Article écrit par Équipe Marketing
Comment éviter la requalification d’un indépendant en salarié en Suisse ?
Faire appel à des travailleurs indépendants est une pratique de plus en plus courante en Suisse, notamment dans les PME, les ONG ou les entreprises en pleine transformation digitale. Ce mode de collaboration apporte une souplesse précieuse, permettant de renforcer ses équipes rapidement et sans engagement à long terme.
Mais cette flexibilité n’est pas sans risque. En cas de mauvaise structuration de la relation de travail, les autorités peuvent considérer qu’il ne s’agit pas d’un mandat d’indépendant, mais d’un contrat de travail dissimulé. La conséquence ? Une requalification du statut d’indépendant en salarié, avec des impacts lourds sur le plan juridique, fiscal et social.
Dans cet article, nous vous expliquons comment éviter ce piège, en identifiant les critères clés et en adoptant les bons réflexes contractuels et opérationnels.
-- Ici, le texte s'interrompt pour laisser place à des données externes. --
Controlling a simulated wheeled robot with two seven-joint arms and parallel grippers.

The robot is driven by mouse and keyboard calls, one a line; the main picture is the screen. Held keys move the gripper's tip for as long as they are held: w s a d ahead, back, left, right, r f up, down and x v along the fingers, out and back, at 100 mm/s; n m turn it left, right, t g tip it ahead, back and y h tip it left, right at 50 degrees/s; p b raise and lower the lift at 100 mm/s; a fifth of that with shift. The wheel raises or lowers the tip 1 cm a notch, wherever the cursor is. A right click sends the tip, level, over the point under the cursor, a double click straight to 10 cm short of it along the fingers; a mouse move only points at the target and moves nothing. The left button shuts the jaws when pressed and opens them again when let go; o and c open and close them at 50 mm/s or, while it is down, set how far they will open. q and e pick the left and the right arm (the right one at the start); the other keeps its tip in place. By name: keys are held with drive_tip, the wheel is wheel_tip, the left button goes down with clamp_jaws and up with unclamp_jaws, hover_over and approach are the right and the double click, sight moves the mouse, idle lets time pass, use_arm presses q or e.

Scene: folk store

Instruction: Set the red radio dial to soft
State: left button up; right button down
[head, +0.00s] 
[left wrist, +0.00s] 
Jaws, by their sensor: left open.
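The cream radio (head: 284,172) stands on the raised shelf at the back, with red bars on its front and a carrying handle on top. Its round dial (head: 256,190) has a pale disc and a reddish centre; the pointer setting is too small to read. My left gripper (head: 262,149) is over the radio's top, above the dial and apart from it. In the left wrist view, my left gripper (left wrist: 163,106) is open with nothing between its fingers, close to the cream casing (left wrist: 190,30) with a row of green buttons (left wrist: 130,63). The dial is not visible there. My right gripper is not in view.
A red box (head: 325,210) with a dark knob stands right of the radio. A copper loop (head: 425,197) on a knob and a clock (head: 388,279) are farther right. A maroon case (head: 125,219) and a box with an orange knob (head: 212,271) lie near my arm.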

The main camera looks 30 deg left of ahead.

Le fond du problème : une question de lien de subordination
Contrairement à une idée répandue, ce n’est pas le type de contrat qui détermine la nature de la relation de travail, mais la réalité de l’exécution de la mission. C’est ce que rappelle régulièrement le SECO (Secrétariat d’État à l’économie).
Même si un prestataire travaille sous le statut d’indépendant, les autorités peuvent conclure à un lien de subordination et donc à une relation de type salarié si certains indices sont réunis.
Quels sont les critères analysés par les autorités ?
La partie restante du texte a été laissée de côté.